Thanks for your advice.

rkg

Hey, my 100th post! Whoop Whoop Whoop Whoop

Replies are listed 'Best First'.
Re: User regexps
by Abigail-II (Bishop) on Jan 14, 2004 at 15:07 UTC
    If the regexps come from users, will I have a taint problem?
    Unless you explicitely enable use re 'eval'; you won't have problems where tainting can help you prevent getting damaged - the user can't inject arbitrary code.
    I am worried about intentional or unintentional ill-effects beyond an error.
    And you should! No tainting is going to protect you from a regexp that will run "forever", or that's going to exhaust your memory or stack size in a quick fashion. There's no easy defensive against this.
    Would qr help with this? Or how about Safe ?
    No, and no. Read the manual page of Safe.pm about things Safe doesn't protect you from - the first things mentioned are "Memory" and "CPU".
    How could a user specify a regexp meaning, "Any string that does not have the phrase 'foo' in it?"
    /^(?:(?!foo).)*$/s;

    Abigail

Re: User regexps
by liz (Monsignor) on Jan 14, 2004 at 15:03 UTC
    ...This is all wrapped in an eval, so I catch badly formed regexps; I am worried about intentional or unintentional ill-effects beyond an error...

    You should use taint.

    You should be aware of what use re 'eval' allows you to do with regular expressions.

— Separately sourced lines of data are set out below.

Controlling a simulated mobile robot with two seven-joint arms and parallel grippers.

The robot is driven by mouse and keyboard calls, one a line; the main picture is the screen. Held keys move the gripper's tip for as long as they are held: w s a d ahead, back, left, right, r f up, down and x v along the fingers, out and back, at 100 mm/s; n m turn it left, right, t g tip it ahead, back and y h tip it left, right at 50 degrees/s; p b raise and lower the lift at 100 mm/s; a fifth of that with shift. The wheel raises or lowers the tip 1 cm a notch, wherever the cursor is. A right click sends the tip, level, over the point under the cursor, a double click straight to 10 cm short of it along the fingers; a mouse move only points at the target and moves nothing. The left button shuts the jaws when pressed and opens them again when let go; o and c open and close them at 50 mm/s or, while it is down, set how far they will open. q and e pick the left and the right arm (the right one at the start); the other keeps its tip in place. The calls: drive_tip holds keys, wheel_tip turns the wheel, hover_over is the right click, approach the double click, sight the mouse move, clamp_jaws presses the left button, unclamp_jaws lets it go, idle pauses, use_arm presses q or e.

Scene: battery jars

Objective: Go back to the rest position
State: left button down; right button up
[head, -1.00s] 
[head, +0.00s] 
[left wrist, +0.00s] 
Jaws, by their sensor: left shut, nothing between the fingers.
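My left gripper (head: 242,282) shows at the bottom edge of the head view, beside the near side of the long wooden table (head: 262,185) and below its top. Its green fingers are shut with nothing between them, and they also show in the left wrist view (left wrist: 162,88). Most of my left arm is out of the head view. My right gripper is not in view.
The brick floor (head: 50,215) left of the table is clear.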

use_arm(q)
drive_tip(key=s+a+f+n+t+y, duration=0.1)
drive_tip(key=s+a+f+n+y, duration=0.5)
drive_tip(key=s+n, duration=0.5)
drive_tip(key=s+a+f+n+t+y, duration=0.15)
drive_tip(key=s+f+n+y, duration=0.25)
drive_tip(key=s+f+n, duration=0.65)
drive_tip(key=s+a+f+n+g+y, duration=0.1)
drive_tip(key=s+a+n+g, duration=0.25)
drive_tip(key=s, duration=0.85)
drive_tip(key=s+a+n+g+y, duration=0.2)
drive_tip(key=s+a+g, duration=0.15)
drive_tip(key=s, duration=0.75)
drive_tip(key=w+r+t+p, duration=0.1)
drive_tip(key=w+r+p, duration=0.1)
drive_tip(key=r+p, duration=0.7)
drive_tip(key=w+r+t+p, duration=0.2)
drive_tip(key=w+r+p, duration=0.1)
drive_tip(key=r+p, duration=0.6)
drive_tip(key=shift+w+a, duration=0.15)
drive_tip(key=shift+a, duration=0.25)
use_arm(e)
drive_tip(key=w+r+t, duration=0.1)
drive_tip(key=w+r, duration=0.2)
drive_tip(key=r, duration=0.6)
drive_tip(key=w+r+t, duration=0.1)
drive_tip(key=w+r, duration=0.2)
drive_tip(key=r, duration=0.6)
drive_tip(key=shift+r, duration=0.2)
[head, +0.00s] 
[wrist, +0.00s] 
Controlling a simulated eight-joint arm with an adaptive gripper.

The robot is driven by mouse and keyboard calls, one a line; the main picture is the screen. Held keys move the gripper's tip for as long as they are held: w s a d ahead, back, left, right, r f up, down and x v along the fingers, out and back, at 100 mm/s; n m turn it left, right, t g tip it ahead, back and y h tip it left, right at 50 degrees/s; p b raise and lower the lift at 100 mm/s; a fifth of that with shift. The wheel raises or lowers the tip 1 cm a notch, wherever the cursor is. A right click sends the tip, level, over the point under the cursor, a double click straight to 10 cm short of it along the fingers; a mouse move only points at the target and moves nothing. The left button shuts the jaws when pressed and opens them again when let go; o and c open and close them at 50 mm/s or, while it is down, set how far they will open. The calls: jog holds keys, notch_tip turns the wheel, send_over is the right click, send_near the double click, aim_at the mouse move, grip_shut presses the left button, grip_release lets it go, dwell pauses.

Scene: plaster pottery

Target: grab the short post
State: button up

    And you should of course be aware of source code injection. Suppose the user specifies: "a/; system( 'some evil command' ); m/a" and your code is:

    eval "m/$query/";
    you're in deep trouble.

    Liz

      And you should of course be aware of source code injection. Suppose the user specifies: "a/; system( 'some evil command' ); m/a" and your code is:
      eval "m/$query/";
      But that's not the code! Read the post. The code is:
      my $re = $_->regex; $matchtext =~ /$re/i;
      There's no danger of source code injection here (unless there's an unseen use re 'eval' in an enclosing scope.

      Abigail

        Took me a while to understand why the second was safe and the first wasn't. Thanks for putting them side by side, clearly labeled, for me to think about. I would have used the second without worry, and the first (anything with an eval on user data) always worries me, but that's just habbit. Looking at these two examples bumped it back up to real understanding again, which is always nice.
Re: User regexps
by ysth (Canon) on Jan 14, 2004 at 15:49 UTC
    As long as you are not blindly interpolating into a string eval (e.g. eval ".../$re/...", you can just set an alarm to guard against maliciously time-consumptive regex's and you should be ok.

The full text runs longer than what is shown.